The approach avoids explicit scenario enumeration; computational cost is governed by BN inference over the decision-relevant ancestor subgraph that populates the LP objective and bindings. Empirical scaling curves indicate that wall-time and memory correlate with the induced width of this subgraph, and that Markov-blanket pruning, mutual-information screening of weak parents for LP-relevant targets, and structured or low-rank CPDs deliver substantial savings with negligible impact on the objective. The largest gains arise when uncertainty is high-dimensional and structurally coupled. When uncertainty is low-dimensional and essentially independent, BN → LP tends to recover the allocations of classical methods and offers limited advantage. In practice, feasibility is strongest for problems whose BN-relevant subgraph has moderate induced width, with further scalability enabled by the reduction techniques above.

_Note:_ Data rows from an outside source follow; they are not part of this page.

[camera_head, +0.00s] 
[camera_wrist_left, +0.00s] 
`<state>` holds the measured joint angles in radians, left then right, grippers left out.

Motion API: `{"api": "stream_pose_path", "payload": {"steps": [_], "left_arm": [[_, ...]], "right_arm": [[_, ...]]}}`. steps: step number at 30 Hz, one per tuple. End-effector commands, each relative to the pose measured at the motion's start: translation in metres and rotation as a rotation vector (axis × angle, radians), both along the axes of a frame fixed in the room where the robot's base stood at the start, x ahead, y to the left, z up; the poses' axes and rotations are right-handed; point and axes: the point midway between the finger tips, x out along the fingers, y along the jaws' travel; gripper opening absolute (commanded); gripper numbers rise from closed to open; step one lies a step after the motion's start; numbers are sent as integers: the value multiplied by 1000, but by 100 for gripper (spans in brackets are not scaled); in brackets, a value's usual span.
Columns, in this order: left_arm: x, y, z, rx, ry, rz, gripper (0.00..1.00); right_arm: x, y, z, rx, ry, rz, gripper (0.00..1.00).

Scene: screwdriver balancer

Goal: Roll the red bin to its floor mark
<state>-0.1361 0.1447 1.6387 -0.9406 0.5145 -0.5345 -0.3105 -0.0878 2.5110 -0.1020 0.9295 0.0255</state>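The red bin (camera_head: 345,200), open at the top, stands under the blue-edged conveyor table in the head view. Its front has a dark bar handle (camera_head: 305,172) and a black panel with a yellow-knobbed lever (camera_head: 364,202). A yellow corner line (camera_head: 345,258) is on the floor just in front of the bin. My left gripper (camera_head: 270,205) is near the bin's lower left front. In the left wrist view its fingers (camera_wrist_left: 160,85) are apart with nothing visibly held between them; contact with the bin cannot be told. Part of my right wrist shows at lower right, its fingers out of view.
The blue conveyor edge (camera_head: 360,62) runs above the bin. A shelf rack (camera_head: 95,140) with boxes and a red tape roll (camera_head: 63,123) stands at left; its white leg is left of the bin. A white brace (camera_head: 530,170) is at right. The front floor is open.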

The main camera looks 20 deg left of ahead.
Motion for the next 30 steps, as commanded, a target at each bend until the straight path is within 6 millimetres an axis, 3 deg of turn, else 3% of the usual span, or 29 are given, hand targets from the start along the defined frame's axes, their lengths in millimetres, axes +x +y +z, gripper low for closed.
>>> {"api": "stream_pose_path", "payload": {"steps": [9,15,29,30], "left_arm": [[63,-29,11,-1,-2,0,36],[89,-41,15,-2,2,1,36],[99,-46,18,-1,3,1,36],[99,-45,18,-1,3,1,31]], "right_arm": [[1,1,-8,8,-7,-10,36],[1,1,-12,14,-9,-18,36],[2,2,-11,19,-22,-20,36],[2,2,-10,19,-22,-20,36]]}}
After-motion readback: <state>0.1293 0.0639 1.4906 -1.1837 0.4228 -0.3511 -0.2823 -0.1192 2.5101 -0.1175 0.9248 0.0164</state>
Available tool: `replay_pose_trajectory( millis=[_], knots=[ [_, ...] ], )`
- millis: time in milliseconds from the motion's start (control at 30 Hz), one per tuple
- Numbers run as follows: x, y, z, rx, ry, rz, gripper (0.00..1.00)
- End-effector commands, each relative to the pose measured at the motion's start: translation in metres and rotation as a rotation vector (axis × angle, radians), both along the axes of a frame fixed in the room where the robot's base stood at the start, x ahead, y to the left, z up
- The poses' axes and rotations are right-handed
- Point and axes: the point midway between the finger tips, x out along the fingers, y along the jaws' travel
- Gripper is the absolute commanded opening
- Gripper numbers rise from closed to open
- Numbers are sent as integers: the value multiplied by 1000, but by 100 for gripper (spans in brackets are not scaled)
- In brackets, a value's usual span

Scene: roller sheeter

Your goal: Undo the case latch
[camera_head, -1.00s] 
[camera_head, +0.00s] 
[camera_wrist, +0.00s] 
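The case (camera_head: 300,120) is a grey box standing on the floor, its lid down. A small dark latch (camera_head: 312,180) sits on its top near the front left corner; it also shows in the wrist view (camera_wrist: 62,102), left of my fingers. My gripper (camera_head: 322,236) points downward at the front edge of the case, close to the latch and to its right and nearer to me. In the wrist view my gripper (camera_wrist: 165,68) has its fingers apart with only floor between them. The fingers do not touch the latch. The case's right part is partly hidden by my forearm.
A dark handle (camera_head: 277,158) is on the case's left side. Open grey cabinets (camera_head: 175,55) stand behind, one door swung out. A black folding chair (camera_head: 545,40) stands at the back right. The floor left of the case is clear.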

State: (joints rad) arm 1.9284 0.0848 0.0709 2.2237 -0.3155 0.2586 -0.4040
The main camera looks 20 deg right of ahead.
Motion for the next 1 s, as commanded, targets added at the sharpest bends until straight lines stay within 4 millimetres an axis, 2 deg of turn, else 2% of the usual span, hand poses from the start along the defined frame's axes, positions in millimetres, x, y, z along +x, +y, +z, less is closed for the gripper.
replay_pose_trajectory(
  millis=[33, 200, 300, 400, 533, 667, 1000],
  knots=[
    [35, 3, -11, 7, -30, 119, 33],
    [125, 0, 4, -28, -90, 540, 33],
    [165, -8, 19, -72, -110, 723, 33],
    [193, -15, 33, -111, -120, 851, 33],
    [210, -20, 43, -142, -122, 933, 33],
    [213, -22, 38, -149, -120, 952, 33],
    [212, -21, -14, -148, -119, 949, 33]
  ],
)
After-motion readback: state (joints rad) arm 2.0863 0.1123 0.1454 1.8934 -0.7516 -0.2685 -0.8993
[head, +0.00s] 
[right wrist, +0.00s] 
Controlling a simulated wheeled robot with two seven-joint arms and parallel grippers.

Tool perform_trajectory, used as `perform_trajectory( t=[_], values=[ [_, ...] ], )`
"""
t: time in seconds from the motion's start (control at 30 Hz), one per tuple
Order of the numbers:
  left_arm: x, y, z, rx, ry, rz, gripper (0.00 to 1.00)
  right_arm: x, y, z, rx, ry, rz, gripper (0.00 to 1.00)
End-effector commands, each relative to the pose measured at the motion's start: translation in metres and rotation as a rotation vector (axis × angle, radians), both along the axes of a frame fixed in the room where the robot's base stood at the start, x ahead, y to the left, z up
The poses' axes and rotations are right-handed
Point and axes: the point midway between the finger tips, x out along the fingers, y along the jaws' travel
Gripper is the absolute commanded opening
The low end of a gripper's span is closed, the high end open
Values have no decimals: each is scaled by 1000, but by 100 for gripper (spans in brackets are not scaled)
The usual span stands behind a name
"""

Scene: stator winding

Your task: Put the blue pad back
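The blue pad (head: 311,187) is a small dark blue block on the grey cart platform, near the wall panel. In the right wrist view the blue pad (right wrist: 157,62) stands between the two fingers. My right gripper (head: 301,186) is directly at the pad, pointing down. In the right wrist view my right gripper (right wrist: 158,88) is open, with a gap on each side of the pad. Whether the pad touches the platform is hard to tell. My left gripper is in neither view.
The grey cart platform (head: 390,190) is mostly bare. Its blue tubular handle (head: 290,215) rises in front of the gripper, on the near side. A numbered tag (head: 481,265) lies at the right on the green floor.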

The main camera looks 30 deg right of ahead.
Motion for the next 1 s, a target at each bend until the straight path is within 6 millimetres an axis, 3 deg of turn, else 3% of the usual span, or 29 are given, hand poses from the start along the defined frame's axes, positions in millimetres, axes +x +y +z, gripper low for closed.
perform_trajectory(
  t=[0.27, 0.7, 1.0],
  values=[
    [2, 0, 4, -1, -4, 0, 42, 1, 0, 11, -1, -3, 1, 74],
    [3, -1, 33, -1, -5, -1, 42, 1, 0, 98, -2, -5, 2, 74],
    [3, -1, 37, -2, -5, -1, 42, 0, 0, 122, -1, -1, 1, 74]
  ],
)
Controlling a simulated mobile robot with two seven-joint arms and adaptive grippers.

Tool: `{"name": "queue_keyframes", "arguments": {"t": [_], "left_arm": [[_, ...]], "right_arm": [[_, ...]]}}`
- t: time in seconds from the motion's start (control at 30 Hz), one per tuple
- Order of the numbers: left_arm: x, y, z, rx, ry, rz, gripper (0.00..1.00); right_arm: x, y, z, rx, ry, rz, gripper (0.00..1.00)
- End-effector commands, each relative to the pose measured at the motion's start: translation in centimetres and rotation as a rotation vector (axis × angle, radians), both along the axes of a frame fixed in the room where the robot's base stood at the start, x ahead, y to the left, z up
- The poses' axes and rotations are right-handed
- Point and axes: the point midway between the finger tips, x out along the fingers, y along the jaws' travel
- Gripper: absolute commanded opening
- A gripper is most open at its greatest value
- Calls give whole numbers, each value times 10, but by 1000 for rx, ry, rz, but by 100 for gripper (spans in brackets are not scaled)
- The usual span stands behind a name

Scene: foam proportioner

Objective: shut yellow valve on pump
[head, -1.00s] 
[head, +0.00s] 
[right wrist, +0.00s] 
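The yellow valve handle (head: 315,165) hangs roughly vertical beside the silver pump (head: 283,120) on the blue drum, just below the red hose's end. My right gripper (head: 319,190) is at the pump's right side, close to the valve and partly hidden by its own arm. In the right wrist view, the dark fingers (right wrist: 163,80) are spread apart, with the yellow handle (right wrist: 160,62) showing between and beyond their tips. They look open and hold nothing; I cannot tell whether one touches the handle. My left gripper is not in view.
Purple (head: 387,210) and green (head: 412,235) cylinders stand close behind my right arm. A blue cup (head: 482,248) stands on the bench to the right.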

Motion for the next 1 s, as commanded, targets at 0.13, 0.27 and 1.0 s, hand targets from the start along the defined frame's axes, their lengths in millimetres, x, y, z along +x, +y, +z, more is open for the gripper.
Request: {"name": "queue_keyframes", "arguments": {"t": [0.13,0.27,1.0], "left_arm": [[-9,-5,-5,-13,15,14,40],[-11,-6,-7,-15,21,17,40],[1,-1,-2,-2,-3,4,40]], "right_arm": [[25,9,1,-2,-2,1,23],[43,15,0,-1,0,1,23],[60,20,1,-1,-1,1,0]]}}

The practical significance follows from a standardized construction procedure that reconciles data and expertise. Structure learning is constrained and regularized; CPTs are updated by Dirichlet smoothing that treats expert inputs as pseudo-counts; and a systematic sensitivity analysis quantifies how perturbations in CPT columns propagate to the LP objective, identifying where targeted data collection or refined elicitation has the highest value. A receding-horizon DBN → LP loop shows how the same pipeline supports dynamic operation: new evidence updates posteriors, coefficients are refreshed, and the LP is re-solved while the feasible set remains fixed, enabling adaptive control without intractable bilevel formulations.

Further development includes automated structure learning constrained by expert priors, online CPT updates from streaming data, and rigorous calibration of Dirichlet strength and DRO ambiguity radii to meet target risk levels. Extending the pipeline to multi-stage settings via dynamic Bayesian networks and advancing scalable inference through variational or selective methods remain priorities for large industrial instances.

Overall, the BN → LP framework provides a coherent and practical route to risk-aware optimization under structured uncertainty and can serve as a foundation for adaptive decision-support systems in data-rich industrial settings.